- _Stated goal_: Repeat verbatim the lines from the one containing "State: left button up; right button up" to the one containing "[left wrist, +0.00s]", ends included, minus any pictures.

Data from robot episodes
----------------------------------------

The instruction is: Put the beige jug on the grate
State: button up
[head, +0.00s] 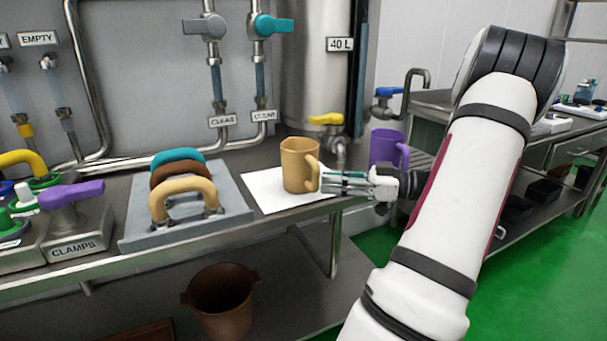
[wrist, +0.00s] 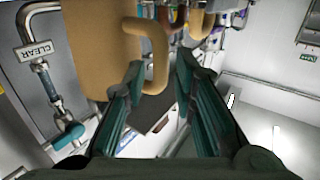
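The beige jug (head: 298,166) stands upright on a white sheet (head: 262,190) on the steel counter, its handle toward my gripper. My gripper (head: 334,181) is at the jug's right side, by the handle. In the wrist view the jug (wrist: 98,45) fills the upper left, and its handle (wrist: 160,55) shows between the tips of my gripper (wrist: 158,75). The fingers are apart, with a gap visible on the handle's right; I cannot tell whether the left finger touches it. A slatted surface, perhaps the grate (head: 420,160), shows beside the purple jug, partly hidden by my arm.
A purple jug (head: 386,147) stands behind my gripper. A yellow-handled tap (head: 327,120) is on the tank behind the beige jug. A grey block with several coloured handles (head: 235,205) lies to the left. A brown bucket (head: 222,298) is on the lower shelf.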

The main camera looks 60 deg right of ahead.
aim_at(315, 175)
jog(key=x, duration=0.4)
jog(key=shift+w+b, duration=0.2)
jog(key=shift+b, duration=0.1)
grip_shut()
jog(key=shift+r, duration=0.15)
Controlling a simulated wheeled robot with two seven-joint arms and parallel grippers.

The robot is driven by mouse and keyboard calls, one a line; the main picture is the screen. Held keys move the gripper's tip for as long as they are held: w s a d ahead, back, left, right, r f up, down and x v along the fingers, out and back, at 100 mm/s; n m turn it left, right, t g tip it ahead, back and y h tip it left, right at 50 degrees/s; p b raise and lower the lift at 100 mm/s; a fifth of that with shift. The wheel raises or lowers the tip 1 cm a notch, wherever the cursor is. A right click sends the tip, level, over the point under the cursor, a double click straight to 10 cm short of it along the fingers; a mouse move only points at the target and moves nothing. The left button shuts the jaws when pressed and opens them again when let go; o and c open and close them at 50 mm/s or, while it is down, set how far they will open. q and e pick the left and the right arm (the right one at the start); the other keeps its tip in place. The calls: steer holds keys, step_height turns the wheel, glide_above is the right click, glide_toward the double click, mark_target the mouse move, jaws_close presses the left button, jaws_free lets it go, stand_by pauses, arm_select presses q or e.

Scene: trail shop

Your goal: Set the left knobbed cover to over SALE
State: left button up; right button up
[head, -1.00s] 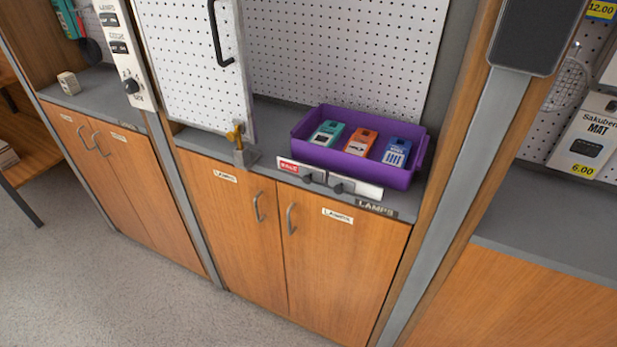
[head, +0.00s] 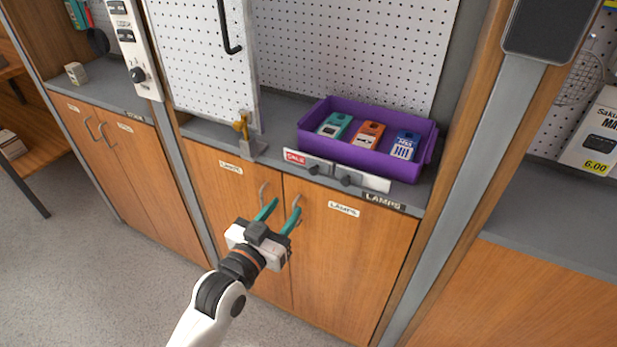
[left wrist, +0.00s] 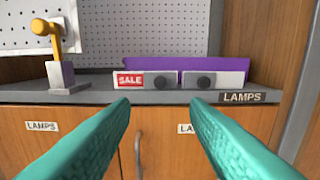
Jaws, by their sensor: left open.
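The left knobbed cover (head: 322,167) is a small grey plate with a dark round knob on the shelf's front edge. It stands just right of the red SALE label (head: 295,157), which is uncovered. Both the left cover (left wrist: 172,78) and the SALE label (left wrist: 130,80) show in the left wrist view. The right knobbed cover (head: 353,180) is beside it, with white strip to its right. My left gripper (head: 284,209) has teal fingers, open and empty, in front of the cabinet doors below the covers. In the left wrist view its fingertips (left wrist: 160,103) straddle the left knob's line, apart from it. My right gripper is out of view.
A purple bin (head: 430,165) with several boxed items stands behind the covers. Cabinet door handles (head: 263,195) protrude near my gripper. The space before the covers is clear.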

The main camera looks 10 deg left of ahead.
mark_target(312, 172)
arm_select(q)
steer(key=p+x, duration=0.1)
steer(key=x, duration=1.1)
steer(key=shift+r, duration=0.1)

----------------------------------------

- _Full response_:
State: left button up; right button up
[head, -1.00s] 
[head, +0.00s] 
[left wrist, +0.00s] 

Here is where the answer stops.